The First Nations will also resume lobbying the U.S. public.

“We need to be addressing both the grassroots and the highest levels.”

Joanna Jack of the Canadian Parks and Wilderness Society’s Yukon office said she’s concerned the review’s tight 60-day timeline suggests the U.S. isn’t really serious about evaluating all the risks.

“That’s a really aggressive timeline to take an adequately rigorous look at the file.”

Gwich’In people refer to the calving grounds as “the sacred place where life begins,” Tizya-Tramm said. Caribou is on the dinner table several times a week in Aboriginal communities, where store-bought food is expensive and often poorer quality.

As well, the animals are at the heart of the Gwich’In culture and language.

“They get us out on the land. They teach us about the land,” said Tizya-Tramm. “They bring us together and are the carrier of our culture.”

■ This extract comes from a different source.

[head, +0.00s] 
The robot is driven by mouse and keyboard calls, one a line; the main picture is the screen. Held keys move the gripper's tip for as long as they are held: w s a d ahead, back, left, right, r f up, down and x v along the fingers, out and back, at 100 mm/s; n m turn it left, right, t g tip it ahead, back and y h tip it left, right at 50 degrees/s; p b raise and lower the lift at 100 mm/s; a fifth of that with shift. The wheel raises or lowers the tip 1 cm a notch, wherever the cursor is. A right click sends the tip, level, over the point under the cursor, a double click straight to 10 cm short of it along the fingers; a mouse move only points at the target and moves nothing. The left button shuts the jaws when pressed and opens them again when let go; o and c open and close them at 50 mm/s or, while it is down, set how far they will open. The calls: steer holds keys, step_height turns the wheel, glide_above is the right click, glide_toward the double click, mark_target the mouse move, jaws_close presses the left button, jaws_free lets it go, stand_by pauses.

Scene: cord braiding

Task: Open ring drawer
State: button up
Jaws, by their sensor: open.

The Porcupine herd faced the possibility of drilling on its calving grounds about 10 years ago, but that was stopped under the Obama administration.

Science suggests that while caribou can live with energy infrastructure on their migration routes, they are sensitive to such disturbance on their calving grounds.

A 2002 report from the U.S. Department of the Interior concluded oil drilling in the refuge would pose substantial risk to the calving grounds.